(Robot episode records)
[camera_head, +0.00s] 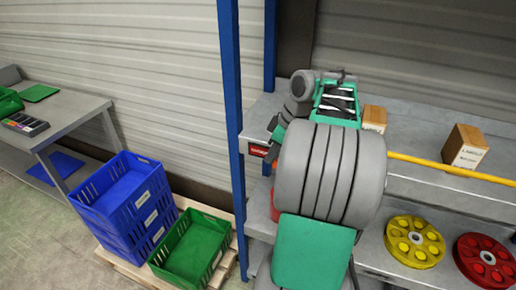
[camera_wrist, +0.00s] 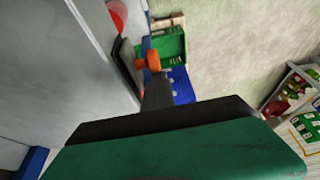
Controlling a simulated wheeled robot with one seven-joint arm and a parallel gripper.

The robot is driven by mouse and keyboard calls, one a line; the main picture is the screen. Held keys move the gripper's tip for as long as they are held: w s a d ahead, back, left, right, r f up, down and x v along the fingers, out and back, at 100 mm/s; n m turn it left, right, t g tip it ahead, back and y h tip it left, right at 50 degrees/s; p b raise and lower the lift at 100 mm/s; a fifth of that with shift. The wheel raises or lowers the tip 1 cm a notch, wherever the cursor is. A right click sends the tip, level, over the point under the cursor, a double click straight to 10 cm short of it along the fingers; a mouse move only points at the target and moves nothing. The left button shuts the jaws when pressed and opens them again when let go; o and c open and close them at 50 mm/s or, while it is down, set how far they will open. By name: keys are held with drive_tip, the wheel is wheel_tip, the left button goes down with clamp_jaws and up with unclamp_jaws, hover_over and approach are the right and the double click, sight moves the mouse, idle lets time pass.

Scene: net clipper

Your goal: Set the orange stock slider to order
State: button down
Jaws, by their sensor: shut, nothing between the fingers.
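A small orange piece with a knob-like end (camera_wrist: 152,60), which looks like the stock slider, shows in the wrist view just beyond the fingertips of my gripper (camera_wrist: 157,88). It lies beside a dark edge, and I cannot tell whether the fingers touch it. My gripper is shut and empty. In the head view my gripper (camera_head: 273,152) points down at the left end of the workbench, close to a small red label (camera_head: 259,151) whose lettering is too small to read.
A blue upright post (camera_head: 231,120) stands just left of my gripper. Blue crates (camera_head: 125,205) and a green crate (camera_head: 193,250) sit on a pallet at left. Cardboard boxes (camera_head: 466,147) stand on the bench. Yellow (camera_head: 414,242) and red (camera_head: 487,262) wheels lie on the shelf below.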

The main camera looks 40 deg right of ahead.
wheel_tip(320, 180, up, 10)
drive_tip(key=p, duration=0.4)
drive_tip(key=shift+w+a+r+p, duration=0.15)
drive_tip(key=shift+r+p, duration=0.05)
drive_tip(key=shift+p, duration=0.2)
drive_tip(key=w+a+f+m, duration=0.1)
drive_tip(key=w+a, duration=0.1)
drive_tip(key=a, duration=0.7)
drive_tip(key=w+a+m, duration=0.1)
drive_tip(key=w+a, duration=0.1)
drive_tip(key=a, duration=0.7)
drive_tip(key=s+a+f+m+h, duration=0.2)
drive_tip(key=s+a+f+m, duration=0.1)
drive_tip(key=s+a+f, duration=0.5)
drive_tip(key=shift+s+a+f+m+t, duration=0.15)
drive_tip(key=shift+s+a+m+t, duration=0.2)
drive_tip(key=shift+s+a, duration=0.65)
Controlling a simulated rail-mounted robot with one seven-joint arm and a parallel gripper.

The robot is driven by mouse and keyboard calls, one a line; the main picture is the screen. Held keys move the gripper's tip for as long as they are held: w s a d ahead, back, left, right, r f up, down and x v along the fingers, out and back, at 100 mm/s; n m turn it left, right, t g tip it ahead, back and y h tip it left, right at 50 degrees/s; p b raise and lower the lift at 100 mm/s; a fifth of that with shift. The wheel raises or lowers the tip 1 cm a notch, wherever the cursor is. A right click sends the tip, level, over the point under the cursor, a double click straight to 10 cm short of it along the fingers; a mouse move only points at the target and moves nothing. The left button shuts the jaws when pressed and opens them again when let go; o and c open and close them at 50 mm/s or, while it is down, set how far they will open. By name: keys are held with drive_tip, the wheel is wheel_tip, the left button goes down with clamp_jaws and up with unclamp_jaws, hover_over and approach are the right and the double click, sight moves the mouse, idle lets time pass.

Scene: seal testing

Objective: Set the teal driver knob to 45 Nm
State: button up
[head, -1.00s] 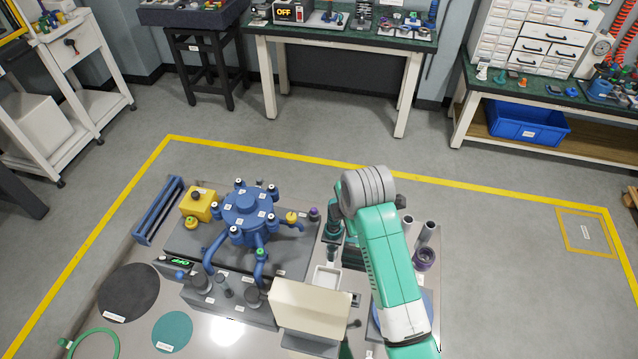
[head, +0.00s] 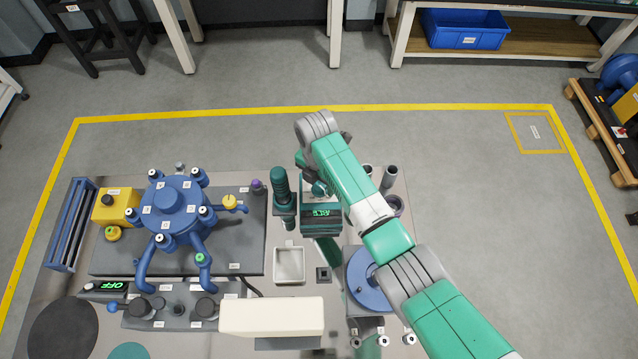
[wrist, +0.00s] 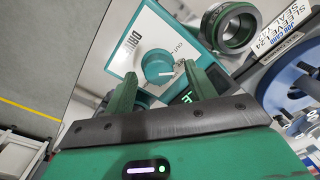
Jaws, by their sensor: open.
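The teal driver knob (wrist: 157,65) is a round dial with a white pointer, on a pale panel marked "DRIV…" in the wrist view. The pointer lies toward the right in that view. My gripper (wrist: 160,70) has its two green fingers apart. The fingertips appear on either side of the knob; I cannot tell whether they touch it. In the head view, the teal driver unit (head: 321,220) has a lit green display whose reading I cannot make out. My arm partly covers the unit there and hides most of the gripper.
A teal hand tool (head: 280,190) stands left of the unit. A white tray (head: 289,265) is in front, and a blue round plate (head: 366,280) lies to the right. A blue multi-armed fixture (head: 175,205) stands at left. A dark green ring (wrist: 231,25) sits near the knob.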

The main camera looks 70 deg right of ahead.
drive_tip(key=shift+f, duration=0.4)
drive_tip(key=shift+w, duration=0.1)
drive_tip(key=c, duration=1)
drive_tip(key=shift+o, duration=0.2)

### SET PROBLEM
Make an exact copy of every record, pictures excluded.

### COMPLETED EXERCISE
[camera_head, +0.00s] 
[camera_wrist, +0.00s] 
Controlling a simulated wheeled robot with one seven-joint arm and a parallel gripper.

The robot is driven by mouse and keyboard calls, one a line; the main picture is the screen. Held keys move the gripper's tip for as long as they are held: w s a d ahead, back, left, right, r f up, down and x v along the fingers, out and back, at 100 mm/s; n m turn it left, right, t g tip it ahead, back and y h tip it left, right at 50 degrees/s; p b raise and lower the lift at 100 mm/s; a fifth of that with shift. The wheel raises or lowers the tip 1 cm a notch, wherever the cursor is. A right click sends the tip, level, over the point under the cursor, a double click straight to 10 cm short of it along the fingers; a mouse move only points at the target and moves nothing. The left button shuts the jaws when pressed and opens them again when let go; o and c open and close them at 50 mm/s or, while it is down, set how far they will open. By name: keys are held with drive_tip, the wheel is wheel_tip, the left button goes down with clamp_jaws and up with unclamp_jaws, hover_over and approach are the right and the double click, sight moves the mouse, idle lets time pass.

Scene: net clipper

Your goal: Set the orange stock slider to order
State: button down
Jaws, by their sensor: shut, nothing between the fingers.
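A small orange piece with a knob-like end (camera_wrist: 152,60), which looks like the stock slider, shows in the wrist view just beyond the fingertips of my gripper (camera_wrist: 157,88). It lies beside a dark edge, and I cannot tell whether the fingers touch it. My gripper is shut and empty. In the head view my gripper (camera_head: 273,152) points down at the left end of the workbench, close to a small red label (camera_head: 259,151) whose lettering is too small to read.
A blue upright post (camera_head: 231,120) stands just left of my gripper. Blue crates (camera_head: 125,205) and a green crate (camera_head: 193,250) sit on a pallet at left. Cardboard boxes (camera_head: 466,147) stand on the bench. Yellow (camera_head: 414,242) and red (camera_head: 487,262) wheels lie on the shelf below.

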The main camera looks 40 deg right of ahead.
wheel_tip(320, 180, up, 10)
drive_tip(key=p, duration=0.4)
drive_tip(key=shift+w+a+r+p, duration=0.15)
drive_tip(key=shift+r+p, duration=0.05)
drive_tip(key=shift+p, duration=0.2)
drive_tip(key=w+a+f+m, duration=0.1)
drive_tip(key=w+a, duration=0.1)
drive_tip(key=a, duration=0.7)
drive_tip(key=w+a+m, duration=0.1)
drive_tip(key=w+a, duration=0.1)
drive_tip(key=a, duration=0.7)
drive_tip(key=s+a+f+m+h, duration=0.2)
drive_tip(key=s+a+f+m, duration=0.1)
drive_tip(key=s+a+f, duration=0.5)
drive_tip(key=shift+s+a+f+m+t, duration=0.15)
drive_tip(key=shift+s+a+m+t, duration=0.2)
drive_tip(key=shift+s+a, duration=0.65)
Controlling a simulated rail-mounted robot with one seven-joint arm and a parallel gripper.

The robot is driven by mouse and keyboard calls, one a line; the main picture is the screen. Held keys move the gripper's tip for as long as they are held: w s a d ahead, back, left, right, r f up, down and x v along the fingers, out and back, at 100 mm/s; n m turn it left, right, t g tip it ahead, back and y h tip it left, right at 50 degrees/s; p b raise and lower the lift at 100 mm/s; a fifth of that with shift. The wheel raises or lowers the tip 1 cm a notch, wherever the cursor is. A right click sends the tip, level, over the point under the cursor, a double click straight to 10 cm short of it along the fingers; a mouse move only points at the target and moves nothing. The left button shuts the jaws when pressed and opens them again when let go; o and c open and close them at 50 mm/s or, while it is down, set how far they will open. By name: keys are held with drive_tip, the wheel is wheel_tip, the left button goes down with clamp_jaws and up with unclamp_jaws, hover_over and approach are the right and the double click, sight moves the mouse, idle lets time pass.

Scene: seal testing

Objective: Set the teal driver knob to 45 Nm
State: button up
[head, -1.00s] 
[head, +0.00s] 
[wrist, +0.00s] 
Jaws, by their sensor: open.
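The teal driver knob (wrist: 157,65) is a round dial with a white pointer, on a pale panel marked "DRIV…" in the wrist view. The pointer lies toward the right in that view. My gripper (wrist: 160,70) has its two green fingers apart. The fingertips appear on either side of the knob; I cannot tell whether they touch it. In the head view, the teal driver unit (head: 321,220) has a lit green display whose reading I cannot make out. My arm partly covers the unit there and hides most of the gripper.
A teal hand tool (head: 280,190) stands left of the unit. A white tray (head: 289,265) is in front, and a blue round plate (head: 366,280) lies to the right. A blue multi-armed fixture (head: 175,205) stands at left. A dark green ring (wrist: 231,25) sits near the knob.

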The main camera looks 70 deg right of ahead.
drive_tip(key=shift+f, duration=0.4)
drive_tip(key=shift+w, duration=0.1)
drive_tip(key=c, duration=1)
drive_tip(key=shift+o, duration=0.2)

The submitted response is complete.